The first friendly suggestion is to consider referring to the telos of law rather than the rule of law. Krygier invites us to inquire into the telos, ends or purpose of the rule of law. Understood literally, the invitation to consider the telos of the rule of law might personify the idea, as though to say that the concept itself could have an end. When we consider other normative concepts, we don’t often use the same method (e.g. ‘what are human rights for?’ or ‘what is liberty for?’ or ‘what is democracy for’?). My discomfort stems from the fact that such ideas do not themselves have ends, but those who invoke them do. We might ask why people think that some concept is valuable, or the state of affairs that it specifies is valuable—perhaps what they use it for. But that is not straightforwardly quite the same as asking what the rule of law is for. Indeed, it may create the kind of problem that Krygier identified with the law and development approach to the rule of law, which as he notes puts the cart before the horse. It does so by taking a rough definition of the idea and exploring its instrumental benefits, when the very meaning of the idea is the question to be answered. It is not clear to me that the distinction between extrinsic and immanent ends makes the problem disappear, either. One still wants some argument, rather than intuition pumps, to persuade them that an idea like tempering ought to be seen as immanent in the idea. Ockham’s Razor dangles precariously over the method.

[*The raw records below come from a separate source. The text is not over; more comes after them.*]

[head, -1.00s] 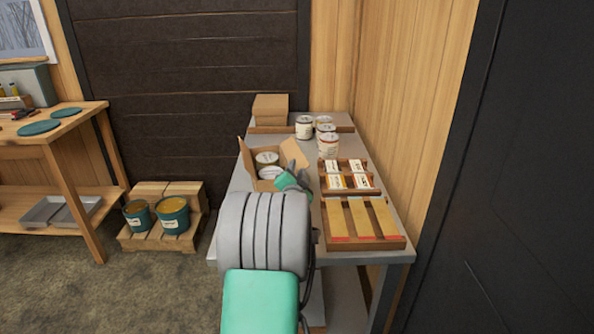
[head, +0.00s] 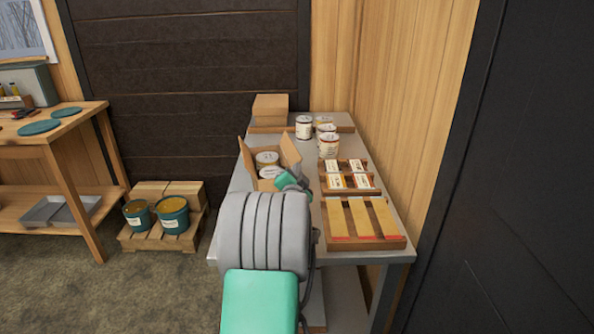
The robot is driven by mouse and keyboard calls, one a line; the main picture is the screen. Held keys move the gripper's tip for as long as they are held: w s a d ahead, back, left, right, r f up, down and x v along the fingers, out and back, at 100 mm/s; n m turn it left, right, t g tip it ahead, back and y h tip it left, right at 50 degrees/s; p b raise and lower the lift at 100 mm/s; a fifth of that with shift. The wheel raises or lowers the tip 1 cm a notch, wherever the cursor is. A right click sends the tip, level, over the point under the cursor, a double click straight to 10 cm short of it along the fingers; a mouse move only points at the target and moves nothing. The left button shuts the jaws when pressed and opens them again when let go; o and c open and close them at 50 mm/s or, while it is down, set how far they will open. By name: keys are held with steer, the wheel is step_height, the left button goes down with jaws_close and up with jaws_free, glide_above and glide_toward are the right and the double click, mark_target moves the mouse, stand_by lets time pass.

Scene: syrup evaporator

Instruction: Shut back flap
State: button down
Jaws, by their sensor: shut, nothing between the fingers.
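An open cardboard box (head: 257,178) stands on the grey table, with two pale-lidded cans (head: 267,159) inside. A left flap (head: 244,153) and a right flap (head: 290,152) stand up from it. The back edge lies behind the cans, and I cannot clearly make out how the back flap lies. My gripper (head: 297,184), with green parts, is at the box's near right corner. It is shut and holds nothing. My arm hides its fingertips in part and the box's front, and I cannot tell whether it touches the box.
On the grey table (head: 232,195), a wooden rack of labelled packs (head: 350,165) and a slatted tray (head: 365,240) stand right of the box. Several cans (head: 327,145) and stacked cardboard (head: 270,107) are behind. The wooden wall closes the right side.

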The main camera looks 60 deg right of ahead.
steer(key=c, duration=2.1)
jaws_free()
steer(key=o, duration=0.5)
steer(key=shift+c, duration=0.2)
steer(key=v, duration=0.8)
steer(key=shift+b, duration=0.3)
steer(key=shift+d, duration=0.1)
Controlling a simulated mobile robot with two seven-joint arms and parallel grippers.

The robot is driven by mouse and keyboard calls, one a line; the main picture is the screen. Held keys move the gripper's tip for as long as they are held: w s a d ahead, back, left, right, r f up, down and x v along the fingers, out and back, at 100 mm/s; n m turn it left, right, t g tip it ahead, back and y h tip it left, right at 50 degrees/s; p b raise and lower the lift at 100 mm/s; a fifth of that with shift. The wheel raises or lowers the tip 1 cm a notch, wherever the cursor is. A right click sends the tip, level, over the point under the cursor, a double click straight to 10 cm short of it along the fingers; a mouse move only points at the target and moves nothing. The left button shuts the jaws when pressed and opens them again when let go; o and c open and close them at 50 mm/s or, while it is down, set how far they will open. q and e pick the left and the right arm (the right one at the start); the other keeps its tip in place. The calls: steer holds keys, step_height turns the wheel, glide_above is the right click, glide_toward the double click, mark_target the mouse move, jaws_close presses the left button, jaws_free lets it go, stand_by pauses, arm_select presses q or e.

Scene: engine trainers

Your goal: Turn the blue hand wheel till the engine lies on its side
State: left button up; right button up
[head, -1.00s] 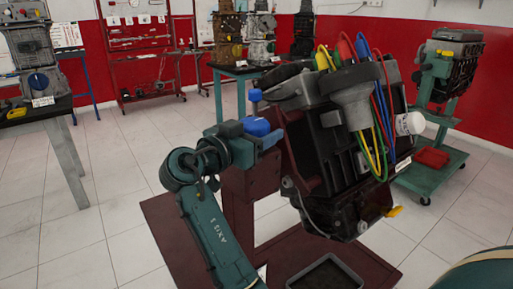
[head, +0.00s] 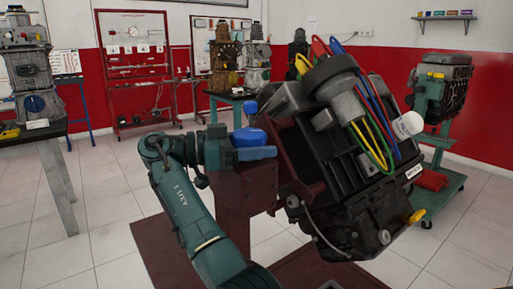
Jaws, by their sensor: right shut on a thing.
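The dark engine (head: 355,190) hangs on a dark red stand (head: 235,195) right of centre in the head view. It leans with its top toward the left, between upright and lying. A grey funnel-shaped part (head: 330,80) and coloured cables are on its upper side. The blue hand wheel (head: 253,139) is at the top of the stand, left of the engine, partly hidden. The fingertips are hard to make out.
A dark tray (head: 330,284) lies on the stand's base under the engine. A second engine on a green trolley (head: 440,160) stands at right. A bench (head: 40,135) with an engine stands at left. Tiled floor (head: 95,215) is clear between bench and stand.

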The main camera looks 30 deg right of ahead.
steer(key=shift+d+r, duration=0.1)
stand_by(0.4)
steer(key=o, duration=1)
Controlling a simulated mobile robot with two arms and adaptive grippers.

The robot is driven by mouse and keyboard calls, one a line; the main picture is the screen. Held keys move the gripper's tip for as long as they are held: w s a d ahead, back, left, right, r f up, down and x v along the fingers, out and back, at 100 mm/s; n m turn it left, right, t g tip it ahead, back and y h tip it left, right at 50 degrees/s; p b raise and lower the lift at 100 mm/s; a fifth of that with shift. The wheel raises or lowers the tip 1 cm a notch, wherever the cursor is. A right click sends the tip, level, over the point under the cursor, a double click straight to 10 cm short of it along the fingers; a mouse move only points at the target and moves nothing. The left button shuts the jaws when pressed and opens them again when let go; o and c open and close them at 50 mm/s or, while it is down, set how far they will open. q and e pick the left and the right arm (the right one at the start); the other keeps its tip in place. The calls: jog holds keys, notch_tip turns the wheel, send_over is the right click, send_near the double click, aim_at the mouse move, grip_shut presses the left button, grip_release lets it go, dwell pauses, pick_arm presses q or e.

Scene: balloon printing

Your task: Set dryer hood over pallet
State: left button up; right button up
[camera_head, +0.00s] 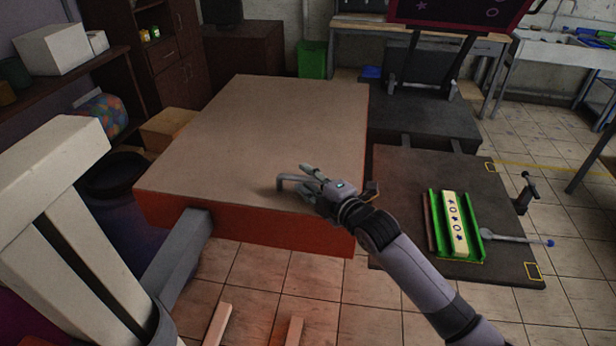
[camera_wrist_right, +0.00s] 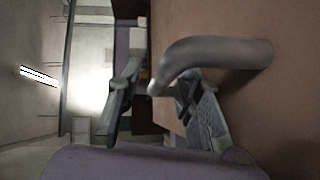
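The dryer hood (camera_head: 255,130) is a wide, flat box with a brown top and glowing orange-red sides, left of the dark pallet (camera_head: 397,180). It does not cover the pallet. A bent grey handle (camera_head: 284,183) rises from the hood's near top; it also shows large in the right wrist view (camera_wrist_right: 215,53). My right gripper (camera_head: 303,177) is at this handle. In the right wrist view its two fingers (camera_wrist_right: 160,85) stand apart, with the handle's end between them and a gap on the left side. My left gripper is not in view.
On the pallet lie a green tray (camera_head: 434,220) with a pale star-printed strip (camera_head: 456,222) and a blue-tipped tool (camera_head: 515,238). A black clamp (camera_head: 527,190) stands at its right edge. A second dark board (camera_head: 420,118) and a raised printed screen (camera_head: 462,12) are behind.

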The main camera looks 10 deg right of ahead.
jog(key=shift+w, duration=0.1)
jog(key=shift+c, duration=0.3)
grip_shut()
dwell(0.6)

Yet there is a quite relevant way in which we can think teleologically about the rule of law not by asking what the rule of law is for but what law is for. It seems eminently reasonable to think of the rule of law as, in part, being defined by reference to an account of the function of law. An account of the functions of law might be anthropological (hopefully backed by data or studies), or perhaps a philosophical meditation on the nature of law (a postulate of what all law must do in order to be called law), or it might rather be a straightforward normative claim about what one believes law should be used for in a given modern society. Each of these approaches creates difficulties, but also holds out promise. The first and second approaches look promising because they would help define the rule of law in a way that avoids a purely normative account. But under the anthropological approach there will be difficulty gathering the data to show that some function is almost everywhere among the socially practiced functions of law. If anything the discipline on the whole rejects this idea and rather emphasizes pluralism. The conceptual approach side-steps the inconvenience of having to gather data. It rather bases its arguments on a conceptual analysis of the necessary functions or features of law. Yet not only will this approach be a casualty of the deep disagreement between theorists on the nature of law, but in the effort of accommodating modest legal pluralism it will offer so minimal a conception of necessary features or functions that the case for basing a rich normative idea such as the rule of law on it will be hard to see.

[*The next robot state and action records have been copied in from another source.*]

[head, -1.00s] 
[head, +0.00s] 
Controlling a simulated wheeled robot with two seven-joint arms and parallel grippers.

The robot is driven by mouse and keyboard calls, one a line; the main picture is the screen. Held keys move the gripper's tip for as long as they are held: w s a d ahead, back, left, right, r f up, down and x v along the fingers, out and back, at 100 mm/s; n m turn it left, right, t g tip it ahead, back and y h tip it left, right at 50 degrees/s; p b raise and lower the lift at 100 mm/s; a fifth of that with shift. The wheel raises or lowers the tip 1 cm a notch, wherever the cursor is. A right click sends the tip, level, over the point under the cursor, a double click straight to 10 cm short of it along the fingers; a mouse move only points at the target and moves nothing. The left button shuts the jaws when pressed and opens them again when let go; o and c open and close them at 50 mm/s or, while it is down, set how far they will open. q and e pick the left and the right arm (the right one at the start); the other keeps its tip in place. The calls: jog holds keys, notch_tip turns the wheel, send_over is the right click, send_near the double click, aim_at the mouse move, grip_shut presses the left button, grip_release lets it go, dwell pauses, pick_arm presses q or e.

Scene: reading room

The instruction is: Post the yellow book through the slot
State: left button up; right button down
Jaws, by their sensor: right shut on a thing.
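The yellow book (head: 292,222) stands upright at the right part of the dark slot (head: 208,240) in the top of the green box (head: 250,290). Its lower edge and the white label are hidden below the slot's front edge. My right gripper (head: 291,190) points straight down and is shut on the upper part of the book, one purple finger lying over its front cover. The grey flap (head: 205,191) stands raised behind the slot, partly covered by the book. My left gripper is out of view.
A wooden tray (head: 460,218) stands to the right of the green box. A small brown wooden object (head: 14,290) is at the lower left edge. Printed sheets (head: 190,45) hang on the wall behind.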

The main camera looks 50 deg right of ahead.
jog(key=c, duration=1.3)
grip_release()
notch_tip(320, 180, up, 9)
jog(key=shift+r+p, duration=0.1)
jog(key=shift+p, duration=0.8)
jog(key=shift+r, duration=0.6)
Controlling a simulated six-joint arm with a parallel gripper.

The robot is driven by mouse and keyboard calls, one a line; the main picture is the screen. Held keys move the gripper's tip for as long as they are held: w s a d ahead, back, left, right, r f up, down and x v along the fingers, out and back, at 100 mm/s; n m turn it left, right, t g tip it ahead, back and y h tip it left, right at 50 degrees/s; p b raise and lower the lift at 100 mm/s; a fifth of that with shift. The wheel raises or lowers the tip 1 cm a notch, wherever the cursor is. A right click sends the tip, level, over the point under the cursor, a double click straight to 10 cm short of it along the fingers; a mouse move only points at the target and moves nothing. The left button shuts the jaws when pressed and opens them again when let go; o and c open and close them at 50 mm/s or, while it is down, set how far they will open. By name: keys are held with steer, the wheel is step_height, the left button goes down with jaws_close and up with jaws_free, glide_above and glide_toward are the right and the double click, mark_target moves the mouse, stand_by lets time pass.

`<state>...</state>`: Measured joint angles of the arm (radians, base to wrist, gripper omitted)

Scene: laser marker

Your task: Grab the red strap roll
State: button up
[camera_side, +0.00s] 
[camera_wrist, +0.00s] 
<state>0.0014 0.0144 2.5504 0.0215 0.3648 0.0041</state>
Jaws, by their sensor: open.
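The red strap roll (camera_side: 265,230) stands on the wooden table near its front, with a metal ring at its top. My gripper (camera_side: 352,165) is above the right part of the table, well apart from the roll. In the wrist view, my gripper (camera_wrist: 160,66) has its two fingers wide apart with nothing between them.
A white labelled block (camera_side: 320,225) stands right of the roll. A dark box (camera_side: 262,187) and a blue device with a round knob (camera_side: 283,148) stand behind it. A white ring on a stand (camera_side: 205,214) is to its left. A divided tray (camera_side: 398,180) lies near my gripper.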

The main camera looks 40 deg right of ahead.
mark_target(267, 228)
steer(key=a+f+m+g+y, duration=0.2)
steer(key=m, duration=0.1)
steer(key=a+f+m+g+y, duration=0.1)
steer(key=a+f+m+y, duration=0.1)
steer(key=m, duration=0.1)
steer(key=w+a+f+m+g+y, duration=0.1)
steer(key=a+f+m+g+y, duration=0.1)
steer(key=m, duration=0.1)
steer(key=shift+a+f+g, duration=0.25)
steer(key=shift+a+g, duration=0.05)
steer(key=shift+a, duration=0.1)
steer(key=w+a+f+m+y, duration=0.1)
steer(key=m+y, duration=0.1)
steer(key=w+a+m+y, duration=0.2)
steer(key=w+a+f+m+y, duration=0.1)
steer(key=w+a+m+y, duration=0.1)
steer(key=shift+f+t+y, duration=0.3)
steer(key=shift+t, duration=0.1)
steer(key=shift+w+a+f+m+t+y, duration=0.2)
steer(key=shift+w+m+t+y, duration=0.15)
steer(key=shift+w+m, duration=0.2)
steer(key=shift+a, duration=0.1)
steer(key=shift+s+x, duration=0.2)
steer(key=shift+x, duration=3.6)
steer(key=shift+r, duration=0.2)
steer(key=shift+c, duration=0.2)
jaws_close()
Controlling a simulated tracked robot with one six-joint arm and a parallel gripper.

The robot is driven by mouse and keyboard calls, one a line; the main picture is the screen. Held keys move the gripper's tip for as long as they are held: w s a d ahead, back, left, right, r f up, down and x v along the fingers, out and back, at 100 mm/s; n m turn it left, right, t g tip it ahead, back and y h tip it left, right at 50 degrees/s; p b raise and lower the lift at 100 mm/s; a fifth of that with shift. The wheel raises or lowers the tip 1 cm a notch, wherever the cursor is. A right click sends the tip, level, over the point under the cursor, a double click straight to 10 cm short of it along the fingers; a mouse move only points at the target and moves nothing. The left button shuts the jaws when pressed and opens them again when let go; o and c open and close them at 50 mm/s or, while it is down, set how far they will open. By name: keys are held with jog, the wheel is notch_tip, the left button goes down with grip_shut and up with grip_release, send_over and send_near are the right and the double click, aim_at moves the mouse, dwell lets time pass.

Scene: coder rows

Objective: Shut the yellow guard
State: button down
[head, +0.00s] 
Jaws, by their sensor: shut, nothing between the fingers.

Now, of course, deriving the rule of law entirely from a normative political theory risks allowing the idea to lose its status as an idea anchored in some ways in real legal and political practice (a bit like human rights, or democracy). It will feel somehow vulnerable to the charge that one has just ‘made it up’ and ignored the fact that it is an idea with real legal and political status in many if not most jurisdictions. To my mind, the third of these options is nevertheless the most promising and the difficulties can be overcome in various ways. Roughly, the best strategy of accommodation would be through an account that takes seriously the actual functions that have been performed by at least the legal systems with which we are familiar and the immanent features of the way the concept is used in most systems. Provided the account of functions is modestly reflexive in this way—and I think it can be and in Krygier’s work doubtlessly is—then this kind of objection is not fatal. Some candidates for what people tend to believe law should do—and which are rooted in real practice in this way—include providing for the peaceful resolution of disputes, self-preservation, coordination and planning, and quite often, the protection of rights and liberties. Each of these also conduces towards a conception of the rule of law not far from Krygier’s account. My sense is that the tradition of the rule of law that Krygier works within believes that the protection of freedom is one of the main functions of law. And the issue of arbitrary power is a specific issue about freedom.

A second friendly suggestion is to move past the association of law with tempering power, and hence rendering such power non-arbitrary, towards an explanation of how that ideal helps us address some challenging conceptual relationships. Such would include the relationship between the rule of law idea and those of liberty, human rights, justice and democracy. While Krygier’s work does provide something of an explanation here, the fact remains that the relationship is often quite subtle. As already observed, Krygier adopts Pettit’s account of arbitrariness but has not clarified the relationship to the theory of justice. Similarly, the relationship between the rule of law and human rights has been much discussed. Yet we are not yet sure where the tempering account will take us. One has the feeling that Krygier’s immersive technique will send mixed signals on this point—that there is, yes, some intrinsic or at any rate intimate relationship between human rights and the rule of law but at the same time not every violation of human rights will be a violation of the rule of law. The task of separation will be important. So too with the idea of democracy. It is evident that the rule of law is required in a democracy, but is the latter a precondition of the rule of law? Our instincts often (grudgingly) say ‘no’. But a theorist grounded in political practice—which Krygier is—knows that non-democracies so rarely, if ever, evidence ongoing respect for the rule of law that we need to ask seriously whether the incompatibility should be recognized in theory as well as practice. Getting to the bottom of this relationship will help Krygier state his views on the idea of so-called authoritarian rule of law on the one hand, and work out the difference between the preconditions for, and the intrinsic demands of, the rule of law on the other. And, of course, doing so will shed light on the relationship between democracy and the rule of law along the way. That would also be urgent business, as he surely knows. Using the rule of law idea to affirm the regulatory role of the state makes some observers (Cheesman 2015) nervous about giving succor to authoritarian ‘rule by law’ conceptions. The state as a social integrator or keeper of the peace is one reading of this idea, and it is one that has a sordid history in European politics and political theory.

It is a sincere hope of mine that Krygier will turn his attention to these large themes in his important forthcoming work on tempering power. That would be one good way to do justice to the rule of law idea. I have no doubt that Krygier would in so doing not only provide great illumination, but write it in engaging prose and with enviable style.